To do:
Without the pictures, can you quote each line below exactly?

Given information:
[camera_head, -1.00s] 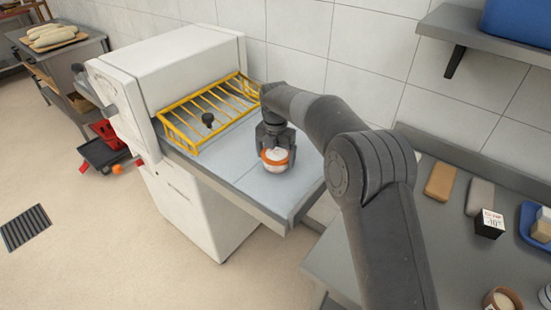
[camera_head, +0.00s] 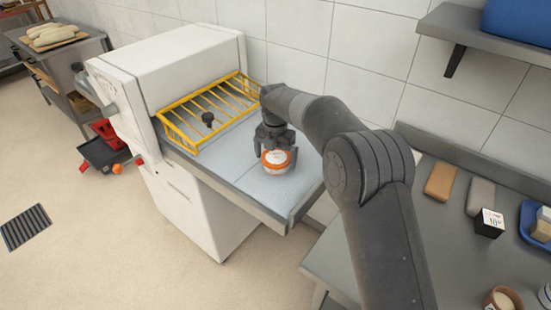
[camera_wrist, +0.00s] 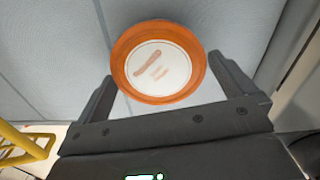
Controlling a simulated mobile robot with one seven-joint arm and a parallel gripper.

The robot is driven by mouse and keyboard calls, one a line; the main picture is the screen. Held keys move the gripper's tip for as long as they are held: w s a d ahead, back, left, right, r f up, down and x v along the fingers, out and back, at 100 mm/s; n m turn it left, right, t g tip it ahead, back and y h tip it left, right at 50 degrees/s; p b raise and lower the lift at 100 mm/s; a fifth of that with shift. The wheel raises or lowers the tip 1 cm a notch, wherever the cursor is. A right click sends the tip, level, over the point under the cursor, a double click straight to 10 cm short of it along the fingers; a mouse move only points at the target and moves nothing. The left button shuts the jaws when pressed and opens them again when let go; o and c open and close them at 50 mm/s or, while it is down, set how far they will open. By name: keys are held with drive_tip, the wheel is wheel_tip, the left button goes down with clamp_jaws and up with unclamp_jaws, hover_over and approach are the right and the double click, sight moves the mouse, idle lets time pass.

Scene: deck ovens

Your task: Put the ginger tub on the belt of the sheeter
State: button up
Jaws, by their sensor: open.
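The ginger tub (camera_head: 276,160), white with an orange rim, stands upright on the grey belt (camera_head: 246,183) of the white sheeter (camera_head: 172,75). In the wrist view the tub (camera_wrist: 158,66) shows from above, with an orange rim and a pale lid bearing a ginger-like drawing. My gripper (camera_head: 275,146) is open, just above and around the near side of the tub. In the wrist view its two fingers stand apart on either side of the tub's lower edge, with gaps showing.
A yellow wire guard (camera_head: 208,110) stands on the belt just left of the tub. A grey worktable (camera_head: 385,225) on the right holds a tan block (camera_head: 441,182), a small dark box with a white top (camera_head: 489,223) and a blue tray (camera_head: 532,232). A wall shelf (camera_head: 480,42) is above.

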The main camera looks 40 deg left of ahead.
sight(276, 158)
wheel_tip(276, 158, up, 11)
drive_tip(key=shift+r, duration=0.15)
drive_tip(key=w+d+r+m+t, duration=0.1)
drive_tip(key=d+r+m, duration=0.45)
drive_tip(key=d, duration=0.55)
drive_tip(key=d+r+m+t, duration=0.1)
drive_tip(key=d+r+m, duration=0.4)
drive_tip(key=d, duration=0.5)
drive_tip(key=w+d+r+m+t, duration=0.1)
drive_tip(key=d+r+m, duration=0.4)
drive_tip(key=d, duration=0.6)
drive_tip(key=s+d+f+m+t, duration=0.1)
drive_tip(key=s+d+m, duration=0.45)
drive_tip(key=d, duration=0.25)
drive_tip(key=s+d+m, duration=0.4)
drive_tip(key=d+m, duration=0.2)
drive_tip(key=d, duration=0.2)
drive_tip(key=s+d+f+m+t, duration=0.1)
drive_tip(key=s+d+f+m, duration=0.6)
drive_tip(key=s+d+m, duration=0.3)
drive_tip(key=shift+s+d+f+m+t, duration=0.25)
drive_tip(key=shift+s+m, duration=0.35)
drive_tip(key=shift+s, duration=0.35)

Full solution:
[camera_head, -1.00s] 
[camera_head, +0.00s] 
[camera_wrist, +0.00s] 
Controlling a simulated mobile robot with one seven-joint arm and a parallel gripper.

The robot is driven by mouse and keyboard calls, one a line; the main picture is the screen. Held keys move the gripper's tip for as long as they are held: w s a d ahead, back, left, right, r f up, down and x v along the fingers, out and back, at 100 mm/s; n m turn it left, right, t g tip it ahead, back and y h tip it left, right at 50 degrees/s; p b raise and lower the lift at 100 mm/s; a fifth of that with shift. The wheel raises or lowers the tip 1 cm a notch, wherever the cursor is. A right click sends the tip, level, over the point under the cursor, a double click straight to 10 cm short of it along the fingers; a mouse move only points at the target and moves nothing. The left button shuts the jaws when pressed and opens them again when let go; o and c open and close them at 50 mm/s or, while it is down, set how far they will open. By name: keys are held with drive_tip, the wheel is wheel_tip, the left button goes down with clamp_jaws and up with unclamp_jaws, hover_over and approach are the right and the double click, sight moves the mouse, idle lets time pass.

Scene: deck ovens

Your task: Put the ginger tub on the belt of the sheeter
State: button up
Jaws, by their sensor: open.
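The ginger tub (camera_head: 276,160), white with an orange rim, stands upright on the grey belt (camera_head: 246,183) of the white sheeter (camera_head: 172,75). In the wrist view the tub (camera_wrist: 158,66) shows from above, with an orange rim and a pale lid bearing a ginger-like drawing. My gripper (camera_head: 275,146) is open, just above and around the near side of the tub. In the wrist view its two fingers stand apart on either side of the tub's lower edge, with gaps showing.
A yellow wire guard (camera_head: 208,110) stands on the belt just left of the tub. A grey worktable (camera_head: 385,225) on the right holds a tan block (camera_head: 441,182), a small dark box with a white top (camera_head: 489,223) and a blue tray (camera_head: 532,232). A wall shelf (camera_head: 480,42) is above.

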The main camera looks 40 deg left of ahead.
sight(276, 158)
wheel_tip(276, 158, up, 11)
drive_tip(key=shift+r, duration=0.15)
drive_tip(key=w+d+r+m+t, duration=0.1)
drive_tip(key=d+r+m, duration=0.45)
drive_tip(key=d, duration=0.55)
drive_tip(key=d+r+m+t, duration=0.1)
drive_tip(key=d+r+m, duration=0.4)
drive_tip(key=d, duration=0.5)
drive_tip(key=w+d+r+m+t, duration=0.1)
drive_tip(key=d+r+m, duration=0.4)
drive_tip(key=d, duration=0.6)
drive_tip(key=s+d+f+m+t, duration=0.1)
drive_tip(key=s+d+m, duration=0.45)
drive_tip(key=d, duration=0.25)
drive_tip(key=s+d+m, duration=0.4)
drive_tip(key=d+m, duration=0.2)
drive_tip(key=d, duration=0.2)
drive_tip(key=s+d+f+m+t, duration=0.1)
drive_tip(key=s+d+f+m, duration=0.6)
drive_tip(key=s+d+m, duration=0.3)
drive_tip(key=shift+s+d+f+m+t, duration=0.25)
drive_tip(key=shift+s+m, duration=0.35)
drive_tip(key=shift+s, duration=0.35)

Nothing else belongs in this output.